This obviously causes a errors or unmatched entities

The error comes from match_data.py. This statement:

def detokenize(self):
        self.sent = ' '.join(self.sent)

combine with the fact that self.sent is split like so:

 'sent': ['add', 'something', 'to', 'steve', "'", 's', 'projects'], 'matches': {}, 'conf': 0.0}

Causes the error.

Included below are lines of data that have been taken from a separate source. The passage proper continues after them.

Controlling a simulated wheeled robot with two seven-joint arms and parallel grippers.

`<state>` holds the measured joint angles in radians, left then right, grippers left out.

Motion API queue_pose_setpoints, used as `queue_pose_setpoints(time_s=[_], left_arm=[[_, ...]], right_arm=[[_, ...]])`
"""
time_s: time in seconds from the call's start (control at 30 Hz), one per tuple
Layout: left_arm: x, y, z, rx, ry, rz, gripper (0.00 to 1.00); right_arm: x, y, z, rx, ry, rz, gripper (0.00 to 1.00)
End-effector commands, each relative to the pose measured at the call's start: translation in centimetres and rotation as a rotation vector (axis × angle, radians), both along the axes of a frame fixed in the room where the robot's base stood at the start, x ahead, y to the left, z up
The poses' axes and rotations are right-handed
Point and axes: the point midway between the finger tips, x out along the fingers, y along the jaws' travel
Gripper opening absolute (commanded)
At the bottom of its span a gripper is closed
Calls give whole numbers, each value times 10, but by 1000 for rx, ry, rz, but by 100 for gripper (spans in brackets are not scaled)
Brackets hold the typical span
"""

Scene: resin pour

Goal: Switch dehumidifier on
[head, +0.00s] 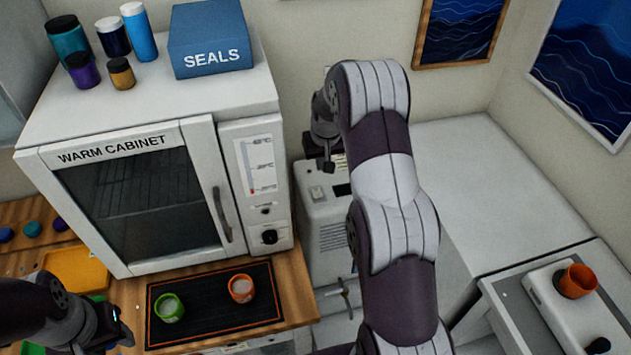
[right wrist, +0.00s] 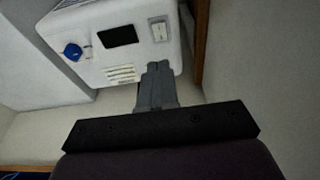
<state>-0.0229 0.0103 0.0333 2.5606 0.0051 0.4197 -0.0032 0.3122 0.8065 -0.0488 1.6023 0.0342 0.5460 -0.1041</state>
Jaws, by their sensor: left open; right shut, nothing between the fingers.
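The dehumidifier (head: 318,222) is a white box standing to the right of the warm cabinet, partly hidden behind my right arm. Its pale switch (head: 317,193) and dark display (head: 343,189) are on top. In the right wrist view the dehumidifier (right wrist: 140,58) shows its rocker switch (right wrist: 159,31), display (right wrist: 118,36) and a blue knob (right wrist: 72,51). My right gripper (head: 327,165) is shut and empty above the dehumidifier; its fingers (right wrist: 158,68) appear just below the switch in the wrist picture. Contact cannot be told. My left gripper (head: 122,326) is open at the lower left.
The warm cabinet (head: 225,106) stands left of the dehumidifier, with bottles and a blue SEALS box (head: 208,38) on top. A black mat (head: 215,312) holds a green cup (head: 168,307) and an orange-red cup (head: 241,288). An orange cup (head: 577,281) stands at right on a white device.

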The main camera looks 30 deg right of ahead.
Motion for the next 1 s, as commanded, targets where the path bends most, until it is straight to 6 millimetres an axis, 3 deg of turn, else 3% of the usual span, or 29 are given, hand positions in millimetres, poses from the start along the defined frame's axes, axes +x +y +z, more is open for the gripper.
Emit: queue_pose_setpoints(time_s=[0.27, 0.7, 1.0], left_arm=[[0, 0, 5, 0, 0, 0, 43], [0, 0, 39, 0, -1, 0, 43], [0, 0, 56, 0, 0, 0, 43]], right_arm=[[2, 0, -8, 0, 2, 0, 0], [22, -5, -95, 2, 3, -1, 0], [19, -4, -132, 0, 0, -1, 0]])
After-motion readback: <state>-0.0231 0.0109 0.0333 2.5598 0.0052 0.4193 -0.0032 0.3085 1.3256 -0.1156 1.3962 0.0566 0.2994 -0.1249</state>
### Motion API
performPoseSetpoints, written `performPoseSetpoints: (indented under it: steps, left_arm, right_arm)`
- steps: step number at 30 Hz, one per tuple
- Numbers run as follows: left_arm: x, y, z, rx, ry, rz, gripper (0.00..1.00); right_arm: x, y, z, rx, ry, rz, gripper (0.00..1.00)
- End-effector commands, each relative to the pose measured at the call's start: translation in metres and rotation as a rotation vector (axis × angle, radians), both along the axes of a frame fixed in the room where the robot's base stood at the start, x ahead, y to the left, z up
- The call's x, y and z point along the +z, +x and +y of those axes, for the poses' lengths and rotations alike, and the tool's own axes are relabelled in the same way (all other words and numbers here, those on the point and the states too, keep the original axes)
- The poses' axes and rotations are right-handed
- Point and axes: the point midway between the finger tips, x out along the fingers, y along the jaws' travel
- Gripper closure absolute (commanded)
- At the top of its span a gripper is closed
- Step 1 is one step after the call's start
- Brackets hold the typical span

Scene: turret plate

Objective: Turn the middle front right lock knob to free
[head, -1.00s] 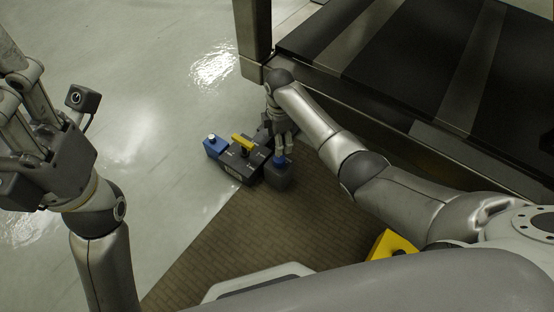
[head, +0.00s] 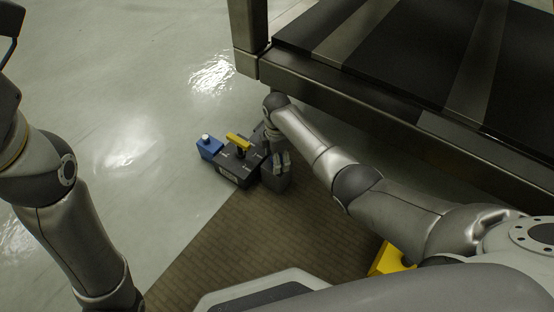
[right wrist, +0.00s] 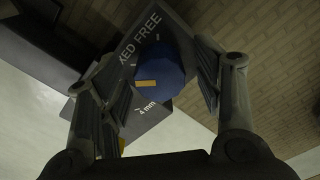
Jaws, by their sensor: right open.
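A dark blue lock knob (right wrist: 163,70) with an orange mark (right wrist: 146,83) sits on a dark block in the right wrist view. Lettering ending in "KED FREE" (right wrist: 140,38) runs beside it, and I cannot tell for sure which word the mark points at. My right gripper (right wrist: 158,92) is open, its fingers on either side of the knob, with no clear grip on it. In the head view my right gripper (head: 281,160) is over the right dark block (head: 276,180) and hides the knob. My left gripper is out of view; only its arm shows at left.
Beside the right block stand a dark block (head: 235,172) with a yellow handle (head: 238,141) and a blue block (head: 208,148) with a white top. A large dark metal frame (head: 340,80) stands close behind my right arm. Open floor lies to the left.

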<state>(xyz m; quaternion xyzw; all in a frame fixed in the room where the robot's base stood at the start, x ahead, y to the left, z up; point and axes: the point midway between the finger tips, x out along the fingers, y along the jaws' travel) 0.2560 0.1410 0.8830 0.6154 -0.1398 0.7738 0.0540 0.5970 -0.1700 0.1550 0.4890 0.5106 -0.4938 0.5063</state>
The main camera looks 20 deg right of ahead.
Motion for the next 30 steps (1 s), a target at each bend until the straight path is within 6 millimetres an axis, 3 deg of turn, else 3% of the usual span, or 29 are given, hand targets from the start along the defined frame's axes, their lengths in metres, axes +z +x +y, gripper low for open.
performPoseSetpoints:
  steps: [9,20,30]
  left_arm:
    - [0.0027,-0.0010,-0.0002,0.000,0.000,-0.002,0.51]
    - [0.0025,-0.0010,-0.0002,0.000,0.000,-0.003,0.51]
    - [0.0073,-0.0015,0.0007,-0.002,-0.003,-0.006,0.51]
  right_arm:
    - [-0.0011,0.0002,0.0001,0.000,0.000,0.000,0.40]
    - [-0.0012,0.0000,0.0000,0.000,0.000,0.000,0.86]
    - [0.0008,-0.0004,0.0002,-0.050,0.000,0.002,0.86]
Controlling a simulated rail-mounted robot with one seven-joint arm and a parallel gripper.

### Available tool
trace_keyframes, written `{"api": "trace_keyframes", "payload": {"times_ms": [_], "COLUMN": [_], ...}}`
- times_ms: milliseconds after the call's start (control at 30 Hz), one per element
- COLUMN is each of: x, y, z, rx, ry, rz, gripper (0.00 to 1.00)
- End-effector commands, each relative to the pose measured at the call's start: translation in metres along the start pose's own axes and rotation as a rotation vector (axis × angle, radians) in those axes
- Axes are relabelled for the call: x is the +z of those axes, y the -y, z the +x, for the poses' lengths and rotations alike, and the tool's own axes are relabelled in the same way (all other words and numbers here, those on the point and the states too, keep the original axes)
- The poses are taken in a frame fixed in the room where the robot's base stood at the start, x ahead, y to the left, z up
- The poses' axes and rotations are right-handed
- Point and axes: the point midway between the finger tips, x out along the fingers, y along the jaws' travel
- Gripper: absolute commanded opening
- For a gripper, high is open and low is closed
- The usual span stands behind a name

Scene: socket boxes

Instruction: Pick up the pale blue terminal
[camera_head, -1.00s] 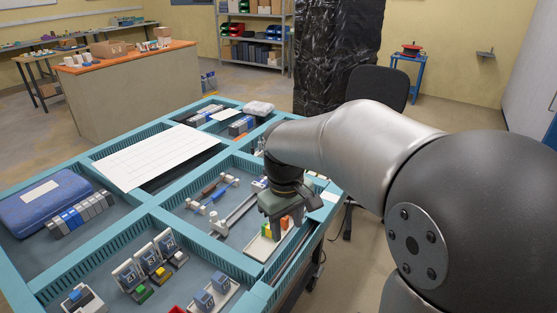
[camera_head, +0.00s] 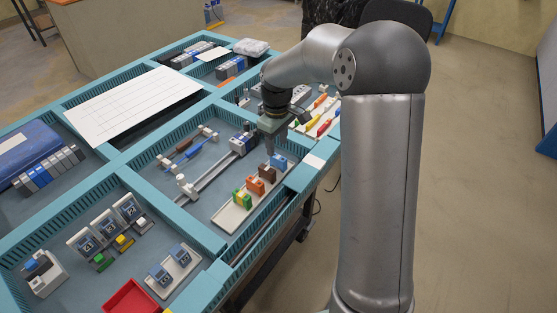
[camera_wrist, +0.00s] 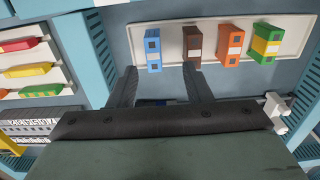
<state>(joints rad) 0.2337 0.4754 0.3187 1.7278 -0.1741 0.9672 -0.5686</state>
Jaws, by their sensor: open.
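The pale blue terminal (camera_wrist: 152,50) stands at one end of a white tray (camera_wrist: 215,28) in the wrist view. In the head view the blue terminal (camera_head: 279,162) is at the far end of that tray, close to my gripper. Beside it in the row are a brown terminal (camera_wrist: 192,47), an orange terminal (camera_wrist: 230,45) and a green and yellow terminal (camera_wrist: 266,43). My gripper (camera_wrist: 163,75) is open and empty. Its fingers point toward the tray edge, near the blue and brown terminals, and appear apart from them.
A rail (camera_head: 215,175) with grey and blue modules lies left of the tray. Teal divider walls (camera_head: 167,155) surround the compartment. Red, yellow and green parts sit in a neighbouring compartment, such as the red one (camera_wrist: 25,44). A red bin (camera_head: 131,299) is at the near edge.

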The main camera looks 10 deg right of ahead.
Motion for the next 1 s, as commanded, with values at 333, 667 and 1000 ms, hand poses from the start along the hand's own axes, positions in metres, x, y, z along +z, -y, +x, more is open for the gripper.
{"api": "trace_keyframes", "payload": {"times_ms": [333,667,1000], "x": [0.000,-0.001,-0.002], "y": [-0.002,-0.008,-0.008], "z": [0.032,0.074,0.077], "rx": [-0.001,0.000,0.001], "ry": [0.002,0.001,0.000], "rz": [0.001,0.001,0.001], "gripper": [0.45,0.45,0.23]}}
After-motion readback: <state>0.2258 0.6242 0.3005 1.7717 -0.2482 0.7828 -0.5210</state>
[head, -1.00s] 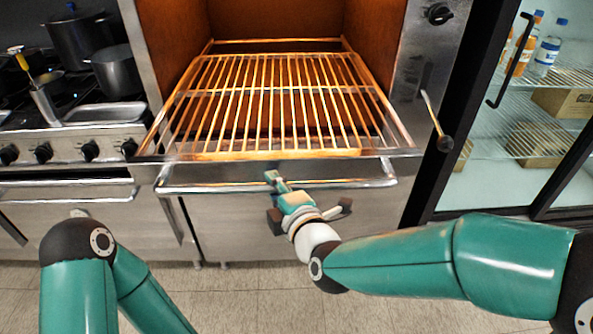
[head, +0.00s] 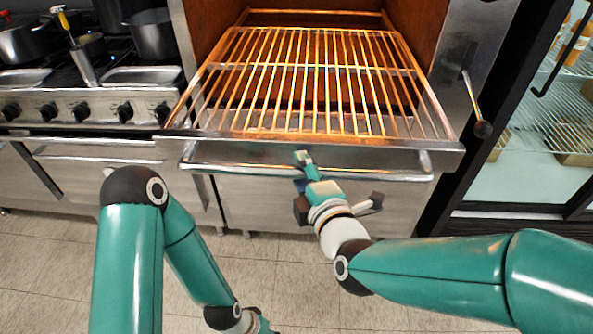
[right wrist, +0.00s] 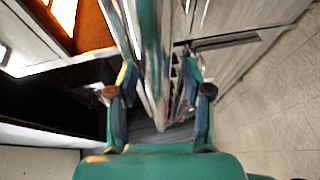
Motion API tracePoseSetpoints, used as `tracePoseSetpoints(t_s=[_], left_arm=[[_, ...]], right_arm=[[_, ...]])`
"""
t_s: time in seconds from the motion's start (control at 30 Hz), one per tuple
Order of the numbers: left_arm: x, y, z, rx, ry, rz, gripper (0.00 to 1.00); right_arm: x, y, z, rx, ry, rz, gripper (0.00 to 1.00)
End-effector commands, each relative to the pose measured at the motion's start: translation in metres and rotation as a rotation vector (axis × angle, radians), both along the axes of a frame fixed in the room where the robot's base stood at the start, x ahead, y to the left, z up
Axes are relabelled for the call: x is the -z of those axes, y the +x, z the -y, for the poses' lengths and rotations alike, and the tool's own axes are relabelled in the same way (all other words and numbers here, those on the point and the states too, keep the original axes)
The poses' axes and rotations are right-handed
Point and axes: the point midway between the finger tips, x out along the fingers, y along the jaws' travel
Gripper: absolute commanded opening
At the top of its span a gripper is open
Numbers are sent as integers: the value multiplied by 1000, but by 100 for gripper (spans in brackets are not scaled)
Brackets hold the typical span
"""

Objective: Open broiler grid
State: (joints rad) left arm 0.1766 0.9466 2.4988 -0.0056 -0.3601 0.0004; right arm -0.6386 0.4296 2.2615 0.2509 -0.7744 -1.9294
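The broiler grid (head: 300,85), a rack of glowing orange bars in a steel frame, extends forward out of the broiler cavity. A steel handle bar (head: 240,168) runs along its front, just below the front edge. My right gripper (head: 303,160) is at the middle of this bar. In the right wrist view, my right gripper's fingers (right wrist: 160,100) are spread on both sides of the bar (right wrist: 150,45), with visible gaps, so it looks open around it. My left gripper (head: 262,325) hangs low at the bottom edge, cut off, its fingers not clear.
A stove with pots (head: 152,35) and knobs stands to the left. A lever with a dark knob (head: 482,128) sticks out right of the grid. A glass-door fridge (head: 540,120) is at the right. The tiled floor (head: 300,265) in front is clear.

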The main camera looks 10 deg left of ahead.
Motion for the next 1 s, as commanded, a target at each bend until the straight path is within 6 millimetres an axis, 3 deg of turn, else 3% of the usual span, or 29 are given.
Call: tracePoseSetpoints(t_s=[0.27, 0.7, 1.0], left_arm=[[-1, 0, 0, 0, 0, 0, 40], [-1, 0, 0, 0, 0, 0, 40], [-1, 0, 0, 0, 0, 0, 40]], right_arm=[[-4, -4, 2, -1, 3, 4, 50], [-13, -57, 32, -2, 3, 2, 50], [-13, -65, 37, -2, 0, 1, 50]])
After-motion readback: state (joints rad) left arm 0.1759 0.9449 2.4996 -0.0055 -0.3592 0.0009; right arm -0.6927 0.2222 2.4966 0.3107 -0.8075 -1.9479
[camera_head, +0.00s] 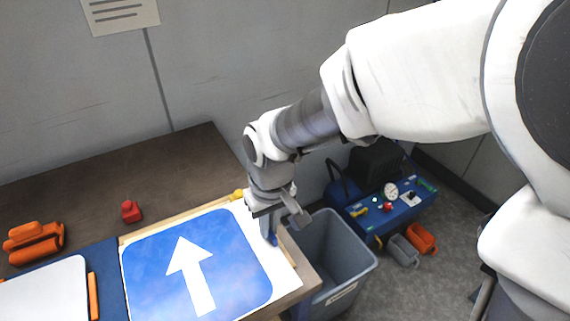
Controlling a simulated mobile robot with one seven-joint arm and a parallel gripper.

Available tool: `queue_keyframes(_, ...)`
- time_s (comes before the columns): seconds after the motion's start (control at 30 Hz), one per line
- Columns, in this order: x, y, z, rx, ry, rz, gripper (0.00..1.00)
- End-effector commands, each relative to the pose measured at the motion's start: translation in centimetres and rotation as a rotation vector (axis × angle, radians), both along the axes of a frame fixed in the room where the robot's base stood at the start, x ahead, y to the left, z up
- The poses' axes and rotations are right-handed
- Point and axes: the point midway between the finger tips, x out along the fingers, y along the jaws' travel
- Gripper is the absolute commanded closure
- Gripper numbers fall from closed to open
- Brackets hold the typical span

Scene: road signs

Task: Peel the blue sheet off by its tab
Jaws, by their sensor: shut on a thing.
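The blue sheet (233,259) with a white upward arrow lies on a white sign panel (285,272) at the front of the table. It looks flat over the part I can see. My gripper (272,236) is at the panel's right edge, pointing down. It is shut on a small blue piece (273,240), which appears to be the sheet's tab. The fingertips and the exact grip are small and partly hidden by my wrist.
A grey bin (352,262) stands right of the table edge. A blue machine (393,207) with a gauge is behind it on the floor. Orange clamps (35,240), a red object (131,211) and another white panel (45,292) are at left. The table's back is mostly clear.

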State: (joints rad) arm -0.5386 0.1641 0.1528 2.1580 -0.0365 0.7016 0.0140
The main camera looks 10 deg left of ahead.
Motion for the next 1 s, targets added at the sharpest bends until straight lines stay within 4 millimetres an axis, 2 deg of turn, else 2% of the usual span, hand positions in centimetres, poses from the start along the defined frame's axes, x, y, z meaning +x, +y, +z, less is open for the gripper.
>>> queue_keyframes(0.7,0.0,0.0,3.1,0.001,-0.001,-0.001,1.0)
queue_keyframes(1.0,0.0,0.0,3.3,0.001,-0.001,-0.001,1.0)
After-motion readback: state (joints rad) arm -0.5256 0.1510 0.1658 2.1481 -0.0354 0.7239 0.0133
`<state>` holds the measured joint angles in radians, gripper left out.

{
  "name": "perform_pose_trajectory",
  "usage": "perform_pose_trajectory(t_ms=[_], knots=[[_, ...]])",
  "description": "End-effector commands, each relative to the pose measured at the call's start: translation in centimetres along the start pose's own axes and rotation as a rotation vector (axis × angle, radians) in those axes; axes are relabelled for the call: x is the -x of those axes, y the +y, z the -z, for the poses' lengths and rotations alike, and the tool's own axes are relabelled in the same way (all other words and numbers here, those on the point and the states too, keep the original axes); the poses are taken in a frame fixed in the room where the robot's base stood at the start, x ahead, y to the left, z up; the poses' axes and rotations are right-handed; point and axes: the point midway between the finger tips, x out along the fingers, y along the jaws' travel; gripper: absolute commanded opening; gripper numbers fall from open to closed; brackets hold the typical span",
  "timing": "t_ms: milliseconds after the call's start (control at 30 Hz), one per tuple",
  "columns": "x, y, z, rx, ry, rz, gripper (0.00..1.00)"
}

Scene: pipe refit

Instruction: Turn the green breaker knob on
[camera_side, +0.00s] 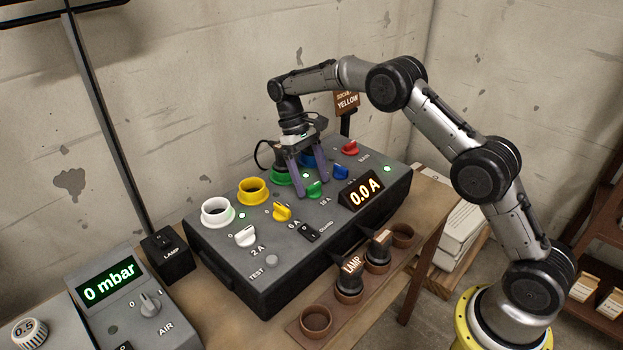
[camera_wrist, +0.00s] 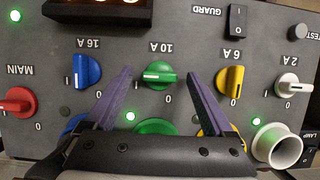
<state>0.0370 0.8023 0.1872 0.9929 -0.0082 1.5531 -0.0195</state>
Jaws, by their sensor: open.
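The green breaker knob (camera_side: 315,189) is on the top of the grey panel box, below the 10 A label in the wrist view (camera_wrist: 160,76). There its handle lies crosswise, with its white mark toward the left, the side of the I label. My gripper (camera_side: 310,190) is open, with its two purple fingers pointing down at the panel. In the wrist view the fingertips (camera_wrist: 160,72) stand on either side of the green knob, with a gap on each side. Whether they touch the panel I cannot tell.
Blue (camera_wrist: 86,71) and yellow (camera_wrist: 230,81) knobs flank the green one, close outside the fingers. Red (camera_wrist: 18,102) and white (camera_wrist: 292,86) knobs are farther out. A green socket (camera_wrist: 156,127) lies behind my gripper. The display (camera_side: 363,192) reads 0.0 A.

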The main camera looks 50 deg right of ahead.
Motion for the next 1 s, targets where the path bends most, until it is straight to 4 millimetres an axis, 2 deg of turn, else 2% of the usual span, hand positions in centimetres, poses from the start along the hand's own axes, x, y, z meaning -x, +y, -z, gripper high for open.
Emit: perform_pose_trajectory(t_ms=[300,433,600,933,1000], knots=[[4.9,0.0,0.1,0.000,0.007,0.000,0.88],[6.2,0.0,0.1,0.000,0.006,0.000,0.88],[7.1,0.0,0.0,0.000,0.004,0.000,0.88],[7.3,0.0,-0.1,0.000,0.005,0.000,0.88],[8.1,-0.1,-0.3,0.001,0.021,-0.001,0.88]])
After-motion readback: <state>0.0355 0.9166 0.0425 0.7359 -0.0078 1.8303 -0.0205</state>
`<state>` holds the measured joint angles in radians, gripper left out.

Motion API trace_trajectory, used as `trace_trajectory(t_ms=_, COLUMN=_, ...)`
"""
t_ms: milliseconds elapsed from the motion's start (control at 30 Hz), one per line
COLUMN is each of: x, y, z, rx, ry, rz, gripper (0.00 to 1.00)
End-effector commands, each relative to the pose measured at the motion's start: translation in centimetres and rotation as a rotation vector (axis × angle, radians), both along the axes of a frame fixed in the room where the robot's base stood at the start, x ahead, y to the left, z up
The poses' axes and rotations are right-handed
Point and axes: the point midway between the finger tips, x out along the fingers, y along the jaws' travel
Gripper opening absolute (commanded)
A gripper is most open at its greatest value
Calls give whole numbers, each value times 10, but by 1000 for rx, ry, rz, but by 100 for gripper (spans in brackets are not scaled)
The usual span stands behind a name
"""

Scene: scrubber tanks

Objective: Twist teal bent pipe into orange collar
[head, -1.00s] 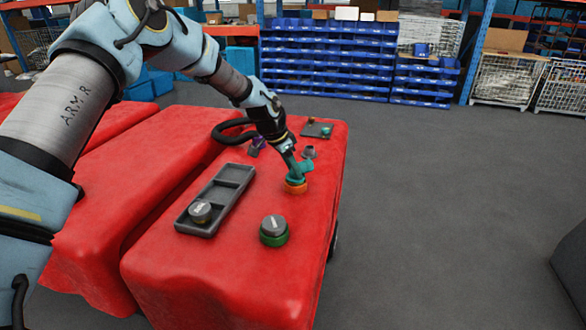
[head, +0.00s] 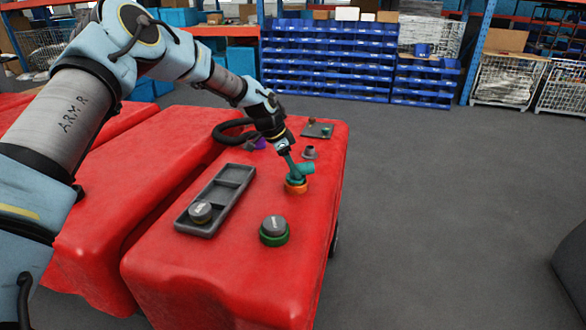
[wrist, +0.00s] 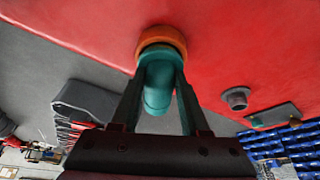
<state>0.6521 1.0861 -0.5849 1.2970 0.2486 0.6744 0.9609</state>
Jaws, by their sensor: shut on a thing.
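The teal bent pipe (head: 304,170) stands at the orange collar (head: 296,188) on the red tank top. In the wrist view the teal pipe (wrist: 157,88) sits between my fingers, with its flanged end against the orange collar (wrist: 163,39). My gripper (head: 290,160) is shut on the pipe from above and tilted; its fingers also show in the wrist view (wrist: 157,100). How deep the pipe's end sits inside the collar is hidden.
A grey tray (head: 217,200) with a grey cap (head: 201,211) lies left. A green collar with a grey cap (head: 274,229) stands in front. A grey fitting (head: 309,153) and a dark plate (head: 318,130) lie behind. A black hose (head: 228,133) curves behind my arm.

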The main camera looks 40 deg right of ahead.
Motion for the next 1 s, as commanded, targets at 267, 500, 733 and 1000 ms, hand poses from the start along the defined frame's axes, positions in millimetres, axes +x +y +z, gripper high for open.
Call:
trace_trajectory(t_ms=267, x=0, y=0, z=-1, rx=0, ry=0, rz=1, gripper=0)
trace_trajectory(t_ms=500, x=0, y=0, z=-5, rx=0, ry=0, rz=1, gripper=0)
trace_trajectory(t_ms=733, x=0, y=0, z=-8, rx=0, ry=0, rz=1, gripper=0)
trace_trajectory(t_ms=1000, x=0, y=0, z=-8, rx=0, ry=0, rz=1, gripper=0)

One solution that could be refined is

    @staticmethod
    def handle_apostrophes(old_sentence):
        new_sentence = ''
        apostrophe_present = False
        sentence = "steve's projects"

        for word in old_sentence:
          if word == "'":
              apostrophe_present = True
              new_sentence += word
          else:
            if apostrophe_present:
                new_sentence += word
                apostrophe_present = False
            else:
                if len(new_sentence) > 0:
                    new_sentence += " " + word
                else:
                    new_sentence = word
            apostrophe_presnet = False
        return new_sentence  

    # Converts parameters from lists of tokens to one combined string
    def detokenize(self):
        self.sent = self.handle_apostrophes(self.sent)

        new_matches = {}
        for token, sent in self.matches.items():
            print(self.handle_apostrophes(sent))
            new_token = token.replace('{', '').replace('}', '')
            new_matches[new_token] = self.handle_apostrophes(sent)
        self.matches = new_matches
forslund commented 4 years ago

Resolved by #27, closing